Facebook removes violent VR game from CPAC conference

VR and politics don’t mix well as Facebook found out at the CPAC conference this week. The company pulled a violent virtual reality shooter game from its demo booth at the conservative political action conference. With the death of 17 high school students in Florida on everyone’s mind, the timing could not have been worse.

In the game, Bullet Time, you’re shooting waves of masked enemies, not children. But it still cuts too close to reality.

According to Hugo Barra, vice president of VR at Facebook,

There is a standard set of experiences included in the Oculus demos we feature at public events. A few of the action games can include violence. In light of the recent events in Florida and out of respect for the victims and their families, we have removed them from this demo. We regret that we failed to do so in the first place.

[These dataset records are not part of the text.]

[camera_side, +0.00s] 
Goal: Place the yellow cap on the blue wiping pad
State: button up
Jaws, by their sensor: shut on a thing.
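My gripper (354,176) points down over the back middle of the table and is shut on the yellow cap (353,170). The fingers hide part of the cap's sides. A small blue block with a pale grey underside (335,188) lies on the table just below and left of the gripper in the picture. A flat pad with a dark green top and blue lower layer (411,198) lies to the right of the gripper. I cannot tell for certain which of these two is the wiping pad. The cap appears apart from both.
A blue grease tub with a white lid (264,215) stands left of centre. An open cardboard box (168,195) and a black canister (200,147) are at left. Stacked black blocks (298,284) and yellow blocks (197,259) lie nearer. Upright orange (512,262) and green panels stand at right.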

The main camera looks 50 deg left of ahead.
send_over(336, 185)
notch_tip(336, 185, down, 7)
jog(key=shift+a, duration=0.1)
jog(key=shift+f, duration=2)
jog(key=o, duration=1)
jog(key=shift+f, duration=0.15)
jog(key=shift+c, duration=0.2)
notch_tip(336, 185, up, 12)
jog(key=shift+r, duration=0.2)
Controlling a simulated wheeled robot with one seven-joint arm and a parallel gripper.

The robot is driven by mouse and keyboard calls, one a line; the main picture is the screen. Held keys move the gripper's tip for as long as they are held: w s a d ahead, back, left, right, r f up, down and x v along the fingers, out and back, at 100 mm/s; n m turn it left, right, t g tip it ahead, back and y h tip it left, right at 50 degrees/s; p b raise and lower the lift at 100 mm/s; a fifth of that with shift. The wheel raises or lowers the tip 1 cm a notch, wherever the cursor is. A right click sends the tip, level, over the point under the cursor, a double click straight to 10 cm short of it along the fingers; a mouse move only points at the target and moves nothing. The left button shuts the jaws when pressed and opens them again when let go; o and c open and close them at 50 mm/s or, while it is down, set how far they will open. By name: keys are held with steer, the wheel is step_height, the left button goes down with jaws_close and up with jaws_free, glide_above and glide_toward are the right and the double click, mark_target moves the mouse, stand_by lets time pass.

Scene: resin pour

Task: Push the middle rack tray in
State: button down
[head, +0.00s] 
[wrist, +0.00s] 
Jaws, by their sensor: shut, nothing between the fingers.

It’s no surprise that Facebook failed to do it in the first place – they’re not known for anticipating when VR and politics might collide. Last October, Mark Zuckerberg caught a wave of criticism for demoing a social VR platform in a virtual visit to hurricane-ravaged Puerto Rico. In the current incident, once the photos got out on Twitter, Facebook realized it had overstepped a limit.

Bullet Train VR game

Bullet Train - VR and Politics don't mixThe Bullet Train VR game got rave reviews when it came out in 2015. The last thing anyone was thinking about was VR and politics. According to Joseph Volpe, who reviewed the game back in 2015 for Engadget,

‘Everybody wants to be Neo.’ That’s how Nick Whiting, lead programmer at Epic Games, describes the main thrust behind Bullet Train, the developer’s recently announced virtual reality shooter for the Oculus Rift. What Whiting’s referring to, of course, is ‘bullet time’ — that slow-motion technique made famous by the Matrix films. It’s a core part of the gameplay in Bullet Train, which has the player madly teleporting (in slo-mo) around a train station and assassinating wave after wave of masked enemies with an assortment of available weapons. That I greatly enjoyed the demo, playable at Oculus’ Connect 2 conference in Los Angeles, is a testament not only to how transformative Oculus’ Touch controllers will be to VR, but also to how well Whiting and his partner Nick Donaldson understand VR design.

Tapping into the early release of the Oculus Touch Controllers made the game seem incredibly engaging back then. Now, it just seems like any other first-person shooter, and not even the best one available in VR. But gunning people down – even if they’re portrayed as masked enemies – has an eerie parallel to a current real-life tragedy that we can’t begin to fathom.

VR and politics in the future

Mixing together highly realistic virtual environments with the passions of major political issues is a recipe for disaster. For now, Facebook can remove the offending game from their demo booth and apologize. VR and politics temporarily crossed paths but the bad PR will eventually blow over.

For now.

In the future, it won’t be so simple. As Virtual Reality leads to increasingly realistic environments, we’ll find ourselves entering a staggeringly complex ethical swamp. The very thing that makes VR so powerful in the learning environment can just as easily create virtual environments that play upon our worst instincts. Add artificial intelligence into the virtual space and it gets even more complicated.

There are no easy answers here and we’re surely not ready to deal with a world where the boundary lines between the real and the virtual are completely blurred. But that’s an analysis for another time (we have some upcoming talks and presentations on this).

What’s disheartening here is that a tech company can continue to be tone-deaf to the social and political implications of its actions. As the Chinese artist and activist Ai Weiwei put it,

Everything is art. Everything is politics.

That’s worth remembering as we rush headlong into our virtual future.